Well the short answer is yes! However perhaps not for the reasons you think. You are probably thinking that with the downturn in the economy home prices will go down and you will buy into the market more cheaply. That is true! However any time is a good time to buy a home.
Why? In the long haul (and in real estate when the property is the home you live in we are always talking about the long haul) real estate values go up. You are worried however that if you buy just a little too early that you may pay a few thousand dollars more than you really had too. It is amazing that on a purchase often of 3 or 4 hundred thousand dollars people will always worry if they got the really, really best, “I squeezed that vendor for everything he would give”, best price. Does it matter? Let’s think about that. Usually, every thousand dollars that you spent on the purchase of your home cost you $6 per month. So if you purchased a home at $300,000 your monthly payment might be in the $1800 per month range. Now suppose you had squeezed that vendor for another $2000 off ie $298,000 you would be paying $1788. You might have risked getting the home for $12 per month. How’s that for macho – and believe me, women squeeze just as hard as men.
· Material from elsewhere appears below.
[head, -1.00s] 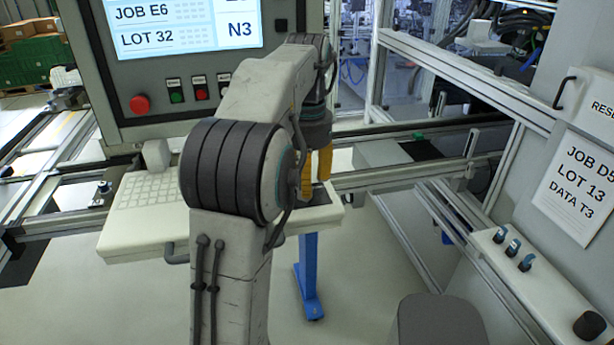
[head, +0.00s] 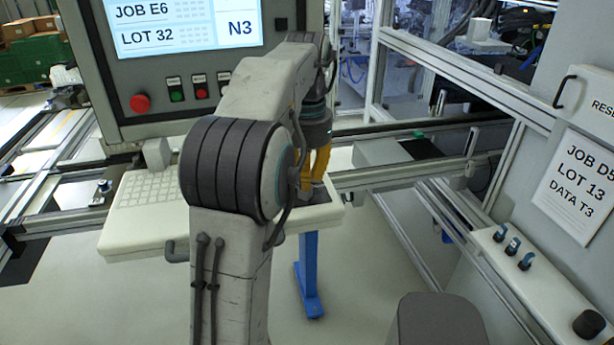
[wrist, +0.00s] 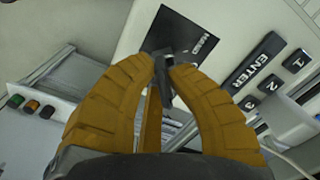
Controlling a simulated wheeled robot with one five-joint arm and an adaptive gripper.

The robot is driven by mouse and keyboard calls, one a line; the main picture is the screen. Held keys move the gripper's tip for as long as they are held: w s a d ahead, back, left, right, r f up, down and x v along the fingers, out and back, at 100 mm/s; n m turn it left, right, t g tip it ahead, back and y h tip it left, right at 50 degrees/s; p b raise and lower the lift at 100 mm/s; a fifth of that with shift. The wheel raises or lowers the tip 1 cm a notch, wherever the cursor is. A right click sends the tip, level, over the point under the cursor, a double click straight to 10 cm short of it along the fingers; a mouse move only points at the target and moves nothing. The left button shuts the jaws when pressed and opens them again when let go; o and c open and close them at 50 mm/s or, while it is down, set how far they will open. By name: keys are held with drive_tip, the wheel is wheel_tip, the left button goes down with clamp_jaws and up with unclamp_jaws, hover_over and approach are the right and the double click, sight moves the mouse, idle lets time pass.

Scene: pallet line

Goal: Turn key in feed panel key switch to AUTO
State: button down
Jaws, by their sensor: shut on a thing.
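My gripper (head: 312,182) points down over the right end of the white keyboard desk, just above a dark pad (head: 318,196). Several small blue-grey switches (head: 513,246) stand on the sloping panel at the right; I cannot tell whether one is the key switch.
The keyboard desk (head: 140,235) is below a grey screen cabinet with a red button (head: 140,103). Metal rails (head: 400,178) run behind my gripper. A dark round knob (head: 588,325) is at the lower right.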

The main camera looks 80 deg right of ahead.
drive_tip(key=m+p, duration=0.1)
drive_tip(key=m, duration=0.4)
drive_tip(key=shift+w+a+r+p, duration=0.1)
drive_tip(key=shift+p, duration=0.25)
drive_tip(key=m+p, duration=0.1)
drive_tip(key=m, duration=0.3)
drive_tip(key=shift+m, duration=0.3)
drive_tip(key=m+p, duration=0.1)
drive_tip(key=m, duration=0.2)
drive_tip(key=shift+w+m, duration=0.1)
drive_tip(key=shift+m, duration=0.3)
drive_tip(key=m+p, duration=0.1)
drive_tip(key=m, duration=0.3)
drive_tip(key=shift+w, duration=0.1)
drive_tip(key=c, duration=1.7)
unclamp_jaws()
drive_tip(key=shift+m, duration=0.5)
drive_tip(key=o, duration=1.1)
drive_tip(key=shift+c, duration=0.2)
Assuming that you are buying a home and not an investment, and assuming that you will live in that home for 10 years or more, the price you paid will not have as big a bearing on what you make at the end of the time as you think. A home is simply not going to make you anything until you either die and don’t need anywhere to live, or retire and downsize thereby taking out some of your equity or move to a seniors home and free up all equity (and even then you are going to be paying some major rent)
So as you can see, you only realize your equity portion of home ownership of PEI once you no longer need a home or as much of a home. Homes do not statistically perform as an investment as well as stocks and bonds, but the attraction of a home is that you get the added advantage of a place to live.
So property purchase is highly recommended to those younger people who can look at it as a way to save and have a place to live. The proceeds from the house sale may in the future pay off the mortgage and provide a nice nest egg that will have largely escaped erosion by inflation.
Let’s say you have been unfortunate enough to buy on the spike though and your home has reduced in value to the point that the amount of your mortgage exceeds the amount the home is worth. If you do not have to sell out due to marriage breakup or job loss and can continue to pay your mortgage, you may be a little upset, but realize that the value will rebound and that negative equity is temporary.
The reason that you can count on property to rebound in price is because there simply isn’t enough of it. PEI real estate is a prime example where the water-frontage will continue to be bought up, sold and re-bought at ever increasing price as the waterfront on the rest of the eastern seaboard has already been bought, sold developed and resold so many times that the prices are huge.
In addition to getting an eventual return on your property investment you might also consider buying versus renting as when you own your own property you can better control how you live, how you decorate, etc. So anytime is a good time to get into the property market – if times are tougher as they are now, well it could be a very good time for you to secure your own piece of PEI real estate.